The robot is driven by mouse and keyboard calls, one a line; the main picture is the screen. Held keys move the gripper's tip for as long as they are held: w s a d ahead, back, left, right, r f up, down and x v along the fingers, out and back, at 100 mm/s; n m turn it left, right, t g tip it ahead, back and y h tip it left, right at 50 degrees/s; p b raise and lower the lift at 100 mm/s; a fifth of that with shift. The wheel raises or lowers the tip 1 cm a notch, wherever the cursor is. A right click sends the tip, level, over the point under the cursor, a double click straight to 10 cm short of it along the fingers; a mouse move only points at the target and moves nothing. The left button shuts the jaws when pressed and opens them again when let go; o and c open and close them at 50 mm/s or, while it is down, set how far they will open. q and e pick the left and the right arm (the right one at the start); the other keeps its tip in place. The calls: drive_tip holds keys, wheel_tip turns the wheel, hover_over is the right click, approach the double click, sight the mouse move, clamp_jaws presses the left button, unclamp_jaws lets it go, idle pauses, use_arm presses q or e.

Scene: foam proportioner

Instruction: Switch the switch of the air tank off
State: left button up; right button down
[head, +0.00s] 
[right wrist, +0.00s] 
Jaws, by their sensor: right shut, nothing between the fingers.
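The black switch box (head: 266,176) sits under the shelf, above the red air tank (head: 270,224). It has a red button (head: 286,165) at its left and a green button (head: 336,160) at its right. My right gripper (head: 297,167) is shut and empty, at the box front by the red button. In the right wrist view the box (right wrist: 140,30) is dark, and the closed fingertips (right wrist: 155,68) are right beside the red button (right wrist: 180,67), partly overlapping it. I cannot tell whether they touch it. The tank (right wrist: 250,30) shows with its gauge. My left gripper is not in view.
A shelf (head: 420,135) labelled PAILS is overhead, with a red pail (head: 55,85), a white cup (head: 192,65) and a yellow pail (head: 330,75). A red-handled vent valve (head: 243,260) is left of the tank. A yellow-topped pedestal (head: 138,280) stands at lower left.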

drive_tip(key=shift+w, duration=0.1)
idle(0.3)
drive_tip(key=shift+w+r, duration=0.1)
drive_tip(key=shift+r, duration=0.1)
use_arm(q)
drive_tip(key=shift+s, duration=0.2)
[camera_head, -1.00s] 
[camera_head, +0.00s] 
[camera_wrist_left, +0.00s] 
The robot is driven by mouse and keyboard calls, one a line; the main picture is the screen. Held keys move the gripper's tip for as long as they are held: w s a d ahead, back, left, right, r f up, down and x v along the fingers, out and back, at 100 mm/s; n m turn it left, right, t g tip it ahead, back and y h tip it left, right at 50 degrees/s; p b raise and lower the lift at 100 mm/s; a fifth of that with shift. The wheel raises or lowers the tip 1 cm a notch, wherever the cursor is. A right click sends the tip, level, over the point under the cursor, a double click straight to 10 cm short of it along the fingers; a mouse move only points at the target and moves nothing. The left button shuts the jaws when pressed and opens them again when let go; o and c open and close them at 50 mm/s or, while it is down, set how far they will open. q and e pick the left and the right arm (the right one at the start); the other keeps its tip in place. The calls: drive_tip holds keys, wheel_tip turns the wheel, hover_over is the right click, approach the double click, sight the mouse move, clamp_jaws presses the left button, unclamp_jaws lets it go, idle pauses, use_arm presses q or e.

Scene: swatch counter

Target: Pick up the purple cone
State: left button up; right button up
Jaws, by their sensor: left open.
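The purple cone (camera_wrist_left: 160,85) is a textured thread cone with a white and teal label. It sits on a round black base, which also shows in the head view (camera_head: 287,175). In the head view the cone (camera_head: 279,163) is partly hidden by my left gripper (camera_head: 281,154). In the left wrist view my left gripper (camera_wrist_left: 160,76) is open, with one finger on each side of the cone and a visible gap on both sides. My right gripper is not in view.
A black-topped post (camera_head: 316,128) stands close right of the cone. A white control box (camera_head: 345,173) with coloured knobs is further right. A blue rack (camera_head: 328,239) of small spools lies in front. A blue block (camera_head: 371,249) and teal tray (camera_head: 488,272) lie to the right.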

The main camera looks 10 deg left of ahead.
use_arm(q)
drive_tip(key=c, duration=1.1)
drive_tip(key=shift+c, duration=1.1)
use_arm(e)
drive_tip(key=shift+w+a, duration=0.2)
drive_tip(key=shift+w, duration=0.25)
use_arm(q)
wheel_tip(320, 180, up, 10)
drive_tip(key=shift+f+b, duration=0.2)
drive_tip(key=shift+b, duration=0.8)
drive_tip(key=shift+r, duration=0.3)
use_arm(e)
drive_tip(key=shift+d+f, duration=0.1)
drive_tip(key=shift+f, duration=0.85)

• WHAT YOU ARE ASKED TO DO:
Above are the entries. Quote exactly the lines from the one bearing "Scene: swatch counter" through the one bearing "State: left button up; right button up".

• FINAL ANSWER:
Scene: swatch counter

Target: Pick up the purple cone
State: left button up; right button up

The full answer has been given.